**Exercise requirements:**
List each line of the data that holds the string "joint".

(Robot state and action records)

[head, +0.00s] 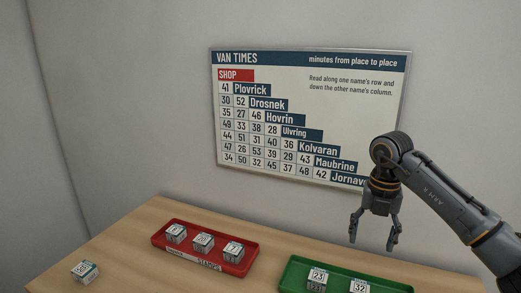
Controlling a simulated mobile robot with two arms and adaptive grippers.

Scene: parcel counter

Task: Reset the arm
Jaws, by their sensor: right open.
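My right gripper (373,236) hangs from its dark grey arm, which comes in from the right. Its fingers point down, spread open, with nothing between them. In the picture it shows above the green tray (299,264), against the wall and the back of the counter. My left gripper does not show in the head view.
A red tray (193,258) on the wooden counter (120,250) holds three white cubes. The green tray holds numbered cubes (318,275) too and is cut off below. A single cube (85,271) lies at the left. A van times board (350,115) hangs behind.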

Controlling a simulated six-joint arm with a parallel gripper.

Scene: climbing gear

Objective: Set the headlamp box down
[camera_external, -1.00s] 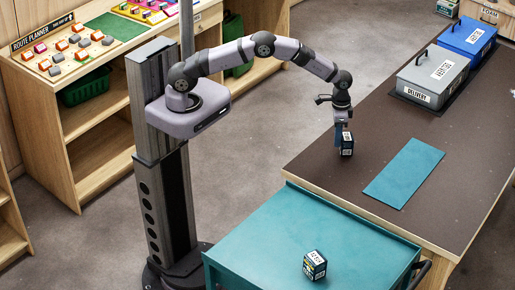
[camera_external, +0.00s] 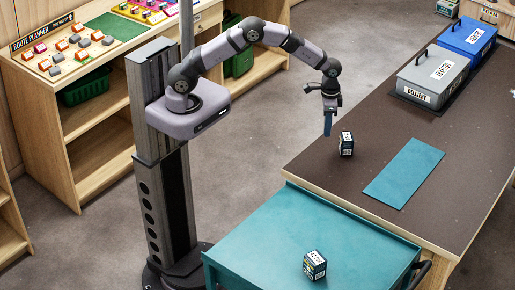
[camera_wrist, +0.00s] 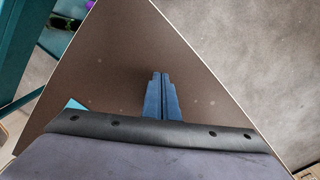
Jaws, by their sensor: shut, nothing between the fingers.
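A small dark box with white labels (camera_external: 347,144) stands upright on the brown tabletop, near its left edge. Its lettering is too small to read, so I cannot confirm that it is the headlamp box. A similar small box (camera_external: 315,265) sits on the teal cart in front. My gripper (camera_external: 327,134) hangs to the left of the box on the table and a little above its level, apart from it. In the wrist view its blue fingers (camera_wrist: 162,76) are together with nothing between them. No box shows in the wrist view.
A teal mat (camera_external: 404,172) lies bare to the right of the box. A grey case (camera_external: 432,78) on a dark delivery mat and a blue case (camera_external: 467,42) stand farther back. The teal cart (camera_external: 250,240) adjoins the table's front. The middle tabletop is clear.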

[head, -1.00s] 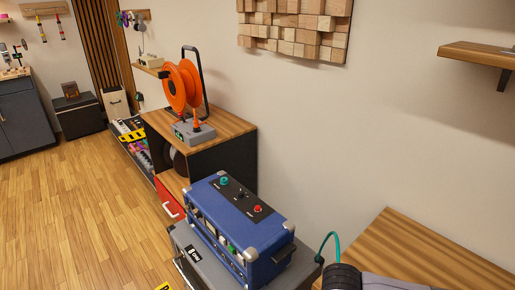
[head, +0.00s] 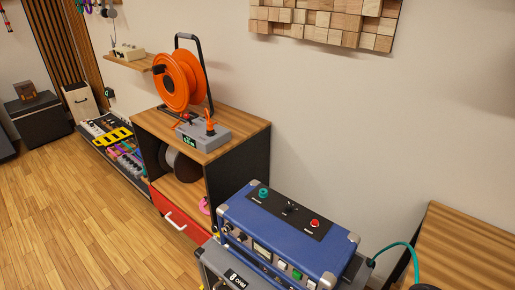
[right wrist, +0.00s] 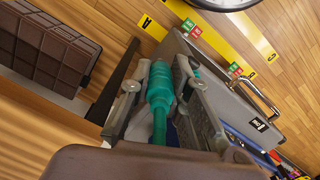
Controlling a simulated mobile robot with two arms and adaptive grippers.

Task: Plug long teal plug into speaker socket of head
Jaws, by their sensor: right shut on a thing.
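The head (head: 300,239) is a blue box with metal corners, standing on a grey cabinet (head: 238,277). Its top panel has a teal fitting and a red one; its front has knobs and coloured fittings. I cannot tell which is the speaker socket. The long teal plug (right wrist: 160,86) is between the fingers of my right gripper (right wrist: 162,68) in the right wrist view, which is shut on it. The plug's teal cable (head: 399,244) arcs right of the head in the head view, where the right gripper itself is mostly out of frame. My left gripper is not in view.
A wooden cabinet (head: 242,133) behind the head carries an orange cable reel (head: 178,82) and a grey box (head: 203,134). A wooden table top (head: 468,245) lies to the right. Floor is open at the left.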

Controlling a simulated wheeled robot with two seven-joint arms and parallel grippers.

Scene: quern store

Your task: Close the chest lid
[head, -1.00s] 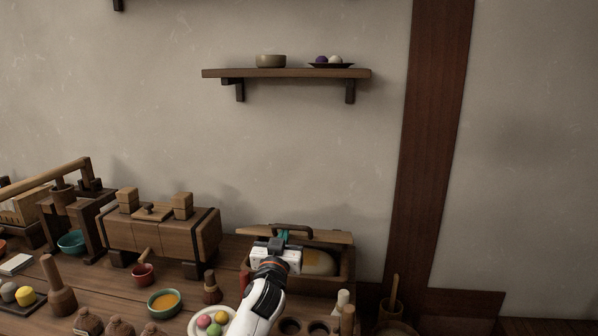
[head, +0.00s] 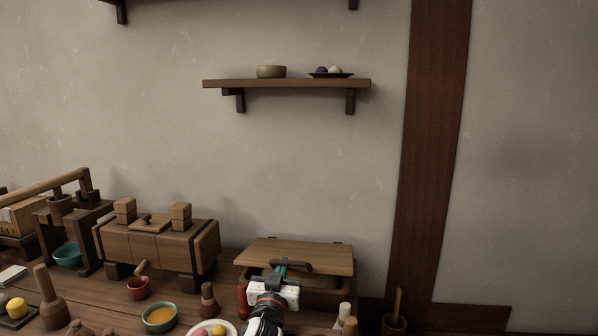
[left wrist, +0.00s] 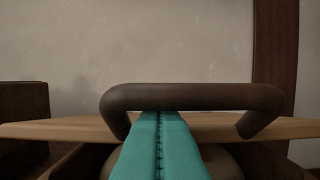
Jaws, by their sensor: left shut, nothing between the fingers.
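The chest (head: 333,297) stands on the table below the wall shelf. Its light wooden lid (head: 320,256) is tilted, partly open, with a dark gap under its front edge. A dark arched handle (head: 300,267) is fixed to the lid; it also spans the left wrist view (left wrist: 195,97). My left gripper (head: 282,265) is shut and empty, its teal fingers at the handle. In the left wrist view the fingers (left wrist: 160,122) reach up to the handle's bar; I cannot tell whether they touch it. A pale rounded thing shows dimly inside the chest. My right gripper is not in view.
A wooden box on feet (head: 160,247) stands left of the chest. In front are a green bowl of orange stuff (head: 160,317), a brown pestle-like tool (head: 209,300) and a plate of coloured balls (head: 212,330). A pot with a stick (head: 394,322) is at right.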

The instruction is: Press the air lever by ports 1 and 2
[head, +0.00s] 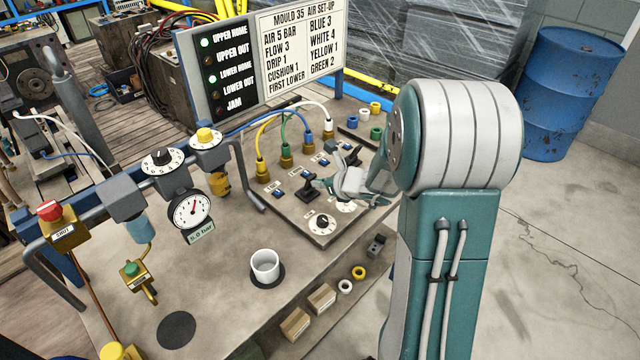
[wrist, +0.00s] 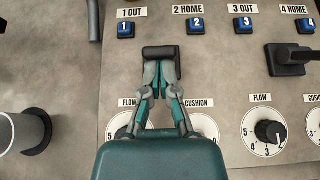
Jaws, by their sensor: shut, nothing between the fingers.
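The air lever by ports 1 and 2 (head: 308,188) is black and stands on the sloped grey panel (head: 338,222). In the wrist view its dark crossbar (wrist: 160,52) lies just beyond my fingertips, below the blue number tags 1 (wrist: 125,29) and 2 (wrist: 196,26). My gripper (wrist: 162,64) is shut and empty, its tips at the crossbar's near edge. I cannot tell whether they touch it. In the head view my gripper (head: 328,186) is right beside the lever. My fingers partly hide the flow and cushion dials (wrist: 205,127) below the lever.
A second black lever (wrist: 290,58) stands by tags 3 and 4, near another flow dial (wrist: 270,133). A white mug (head: 265,266) stands on the bench. Coloured hoses (head: 283,135) rise from the panel's far edge. The sign (head: 262,60) shows UPPER HOME and LOWER HOME lit green.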

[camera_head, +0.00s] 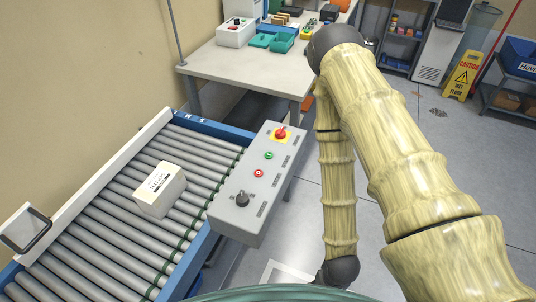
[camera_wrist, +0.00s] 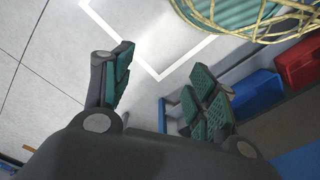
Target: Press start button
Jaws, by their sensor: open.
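A grey control box (camera_head: 233,208) is fixed along the right side of the roller conveyor. On its top face are a green button (camera_head: 269,155), a red button (camera_head: 258,173), a red emergency knob on a yellow plate (camera_head: 281,133) and a black knob (camera_head: 242,199). Labels are too small to read. My gripper (camera_wrist: 160,95) shows in the wrist view with its two green-padded fingers spread apart and nothing between them. It faces the floor, away from the box. The head view does not show the fingers; my arm reaches down to the right of the box.
A white carton (camera_head: 160,189) sits on the conveyor rollers (camera_head: 110,225). A table (camera_head: 245,68) with bins stands behind. A yellow wet-floor sign (camera_head: 463,75) stands at the back right. In the wrist view, blue (camera_wrist: 257,92) and red (camera_wrist: 298,62) bins lie to the right.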

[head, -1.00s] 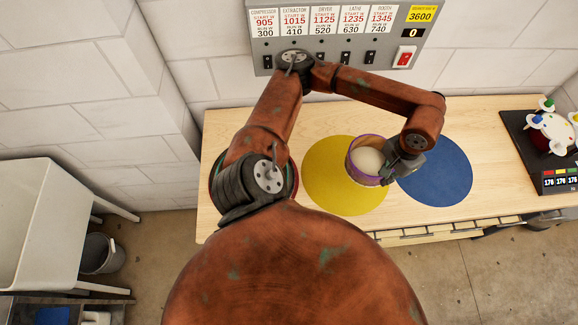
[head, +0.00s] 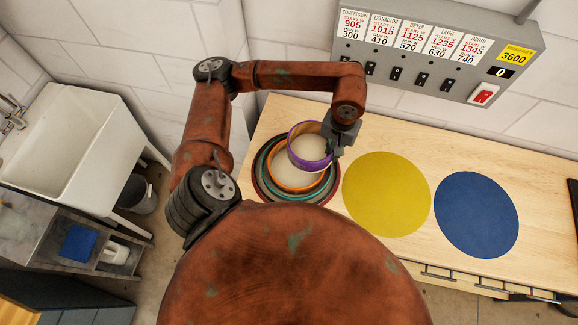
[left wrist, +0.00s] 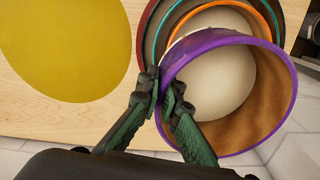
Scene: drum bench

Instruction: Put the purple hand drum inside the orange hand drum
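The purple hand drum (head: 310,163) is a hoop with a purple rim and a brown inner wall. My left gripper (head: 337,146) is shut on its wall at the right side; the left wrist view shows both fingers (left wrist: 163,95) pinching the purple rim (left wrist: 262,42). The purple drum is over the orange hand drum (head: 283,184), overlapping its upper right part and offset from its centre. The orange drum lies inside larger teal and dark red rings; its rim also shows in the left wrist view (left wrist: 252,14). I cannot tell the height gap. My right gripper is not in view.
A yellow round mat (head: 387,195) and a blue round mat (head: 476,214) lie bare on the wooden bench (head: 420,140) to the right. A grey switch panel (head: 430,55) is on the wall behind. A white sink (head: 85,150) stands at the left, off the bench.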

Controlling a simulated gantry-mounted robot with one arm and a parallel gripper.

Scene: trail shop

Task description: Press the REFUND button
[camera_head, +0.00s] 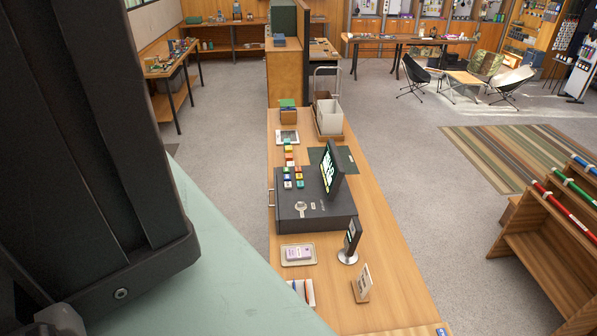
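A black cash register (316,212) sits on the long wooden counter (385,265). A tilted black screen (333,172) with bright green and white marks stands over the register. A round silver part shows on the register's top. My gripper is not in view; dark parts of my own body fill the left side.
A card stand (361,283), a card terminal (351,241) on a round base and a small tray (299,255) are at the counter's near end. White and brown bins (328,115) stand beyond the register. Carpeted floor is open to the right, before a slatted wooden rack (550,235).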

**Solution below:**
Controlling a simulated six-joint arm with a parallel gripper.
Controlling a simulated wheeled robot with two seven-joint arms and parallel grippers.

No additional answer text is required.